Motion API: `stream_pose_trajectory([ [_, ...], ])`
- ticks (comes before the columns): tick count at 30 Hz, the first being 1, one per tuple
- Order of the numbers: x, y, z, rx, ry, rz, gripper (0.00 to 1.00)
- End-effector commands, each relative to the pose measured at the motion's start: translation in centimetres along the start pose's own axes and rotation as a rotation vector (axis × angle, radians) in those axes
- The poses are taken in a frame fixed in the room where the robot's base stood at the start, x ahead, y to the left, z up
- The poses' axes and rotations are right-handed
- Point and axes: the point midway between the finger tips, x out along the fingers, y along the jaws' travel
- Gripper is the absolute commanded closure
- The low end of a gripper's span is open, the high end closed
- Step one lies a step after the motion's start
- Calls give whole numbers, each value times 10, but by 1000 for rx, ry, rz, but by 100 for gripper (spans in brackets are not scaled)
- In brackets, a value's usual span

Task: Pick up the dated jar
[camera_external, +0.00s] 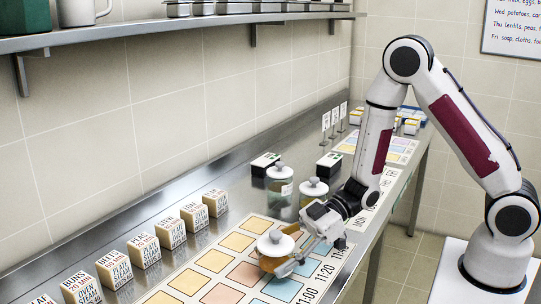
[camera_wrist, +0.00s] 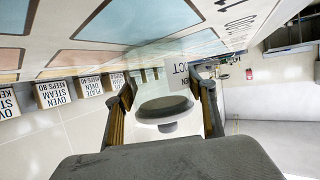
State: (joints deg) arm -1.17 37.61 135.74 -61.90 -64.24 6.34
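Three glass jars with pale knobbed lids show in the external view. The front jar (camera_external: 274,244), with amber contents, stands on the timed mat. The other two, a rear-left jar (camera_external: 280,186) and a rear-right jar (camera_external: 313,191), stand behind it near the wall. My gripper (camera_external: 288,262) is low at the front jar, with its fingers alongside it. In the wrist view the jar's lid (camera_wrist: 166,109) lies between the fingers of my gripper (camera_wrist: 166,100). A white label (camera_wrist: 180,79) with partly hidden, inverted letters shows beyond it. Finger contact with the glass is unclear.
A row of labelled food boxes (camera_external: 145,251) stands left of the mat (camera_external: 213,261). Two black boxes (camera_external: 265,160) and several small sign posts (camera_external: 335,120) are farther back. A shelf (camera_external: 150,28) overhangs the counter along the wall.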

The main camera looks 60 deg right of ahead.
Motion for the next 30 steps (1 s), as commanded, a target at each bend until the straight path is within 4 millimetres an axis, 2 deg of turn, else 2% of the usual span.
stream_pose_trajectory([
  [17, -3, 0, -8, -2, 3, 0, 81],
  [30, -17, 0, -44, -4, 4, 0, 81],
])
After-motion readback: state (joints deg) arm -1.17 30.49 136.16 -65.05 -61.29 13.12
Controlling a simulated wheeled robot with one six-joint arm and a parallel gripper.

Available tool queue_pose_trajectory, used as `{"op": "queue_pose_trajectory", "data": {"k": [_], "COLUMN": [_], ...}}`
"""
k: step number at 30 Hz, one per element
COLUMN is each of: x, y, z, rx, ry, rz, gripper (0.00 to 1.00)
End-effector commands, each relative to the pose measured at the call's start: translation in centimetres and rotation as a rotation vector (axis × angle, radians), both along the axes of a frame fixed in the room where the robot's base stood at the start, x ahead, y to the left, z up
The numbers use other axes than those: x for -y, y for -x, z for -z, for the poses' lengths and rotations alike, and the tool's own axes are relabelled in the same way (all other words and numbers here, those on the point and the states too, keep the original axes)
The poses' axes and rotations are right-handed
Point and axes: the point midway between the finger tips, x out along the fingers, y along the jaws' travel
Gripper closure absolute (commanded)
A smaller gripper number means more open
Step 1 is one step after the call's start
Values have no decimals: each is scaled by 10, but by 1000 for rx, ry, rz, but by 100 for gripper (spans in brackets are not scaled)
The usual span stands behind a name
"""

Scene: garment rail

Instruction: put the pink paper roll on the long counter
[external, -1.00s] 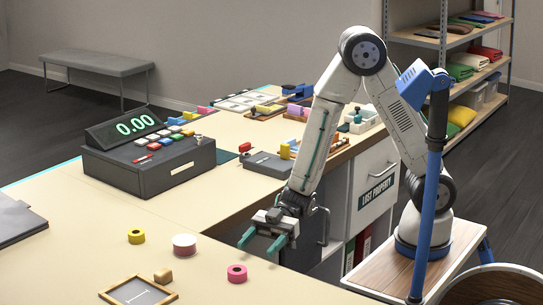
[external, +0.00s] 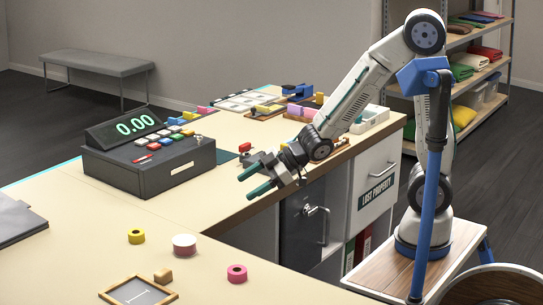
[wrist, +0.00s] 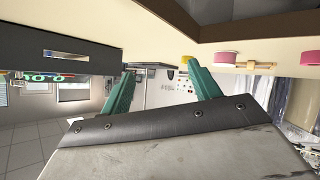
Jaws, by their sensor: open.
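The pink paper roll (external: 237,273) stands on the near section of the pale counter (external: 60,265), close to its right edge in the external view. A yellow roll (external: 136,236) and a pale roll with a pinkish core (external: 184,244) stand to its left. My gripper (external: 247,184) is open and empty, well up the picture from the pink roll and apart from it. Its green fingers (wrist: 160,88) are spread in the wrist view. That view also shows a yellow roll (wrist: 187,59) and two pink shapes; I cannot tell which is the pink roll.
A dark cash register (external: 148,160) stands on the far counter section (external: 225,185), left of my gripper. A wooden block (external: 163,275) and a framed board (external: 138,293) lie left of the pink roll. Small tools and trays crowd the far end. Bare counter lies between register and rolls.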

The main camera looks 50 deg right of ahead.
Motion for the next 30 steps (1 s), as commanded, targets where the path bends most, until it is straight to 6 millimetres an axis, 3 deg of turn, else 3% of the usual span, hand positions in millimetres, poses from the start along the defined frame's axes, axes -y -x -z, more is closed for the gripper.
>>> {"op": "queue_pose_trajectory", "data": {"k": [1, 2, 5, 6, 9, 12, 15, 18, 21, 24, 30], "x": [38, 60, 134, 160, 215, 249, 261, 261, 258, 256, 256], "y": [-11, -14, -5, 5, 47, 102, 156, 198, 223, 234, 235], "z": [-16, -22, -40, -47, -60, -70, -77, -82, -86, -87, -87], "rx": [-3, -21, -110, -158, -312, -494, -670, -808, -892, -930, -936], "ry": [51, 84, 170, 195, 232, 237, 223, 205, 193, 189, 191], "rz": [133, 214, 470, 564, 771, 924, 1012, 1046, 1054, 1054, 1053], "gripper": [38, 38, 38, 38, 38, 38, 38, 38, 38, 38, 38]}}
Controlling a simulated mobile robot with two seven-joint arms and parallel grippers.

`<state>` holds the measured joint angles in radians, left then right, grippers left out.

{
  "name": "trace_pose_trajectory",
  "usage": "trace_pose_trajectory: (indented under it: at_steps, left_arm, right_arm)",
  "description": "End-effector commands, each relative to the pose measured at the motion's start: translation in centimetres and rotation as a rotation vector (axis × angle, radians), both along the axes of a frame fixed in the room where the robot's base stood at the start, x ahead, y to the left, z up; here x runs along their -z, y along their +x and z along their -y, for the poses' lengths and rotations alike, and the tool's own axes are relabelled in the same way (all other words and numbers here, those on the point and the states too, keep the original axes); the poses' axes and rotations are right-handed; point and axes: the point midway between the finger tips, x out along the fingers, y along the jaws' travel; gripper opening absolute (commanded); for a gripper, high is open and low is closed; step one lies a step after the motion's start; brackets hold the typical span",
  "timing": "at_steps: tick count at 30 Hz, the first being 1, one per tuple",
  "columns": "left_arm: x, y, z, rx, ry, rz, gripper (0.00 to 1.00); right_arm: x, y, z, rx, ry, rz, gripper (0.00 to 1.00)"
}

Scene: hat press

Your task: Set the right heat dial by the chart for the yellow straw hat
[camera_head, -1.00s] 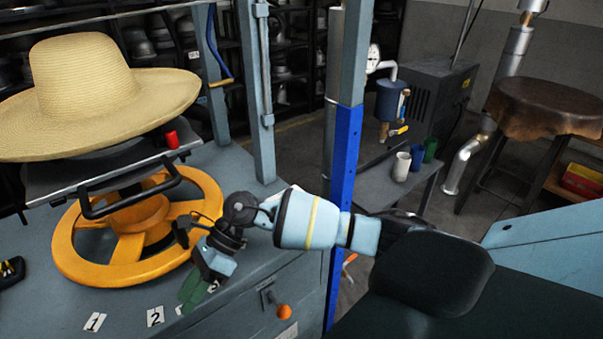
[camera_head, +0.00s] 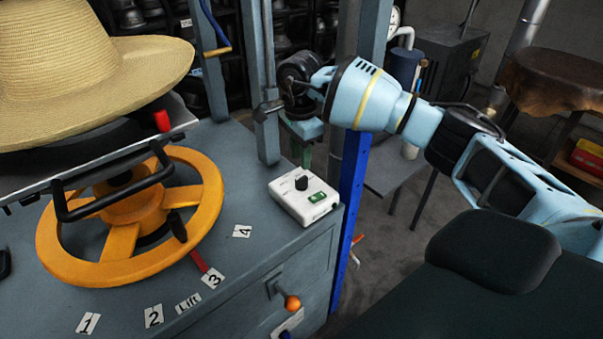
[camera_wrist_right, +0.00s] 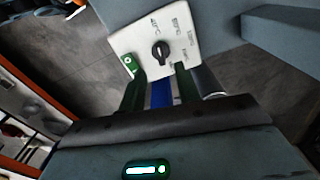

##############################

* _What you need to do_
Within the listing above, the range opens at the line with "- Gripper is the absolute commanded closure" and closes at the line with "- In brackets, a value's usual span". Reproduce exactly the lines of that range, including both ends.

* _Response to this task_
- Gripper is the absolute commanded closure
- The low end of a gripper's span is open, the high end closed
- Step one lies a step after the motion's start
- Calls give whole numbers, each value times 10, but by 1000 for rx, ry, rz, but by 100 for gripper (spans in brackets are not scaled)
- In brackets, a value's usual span

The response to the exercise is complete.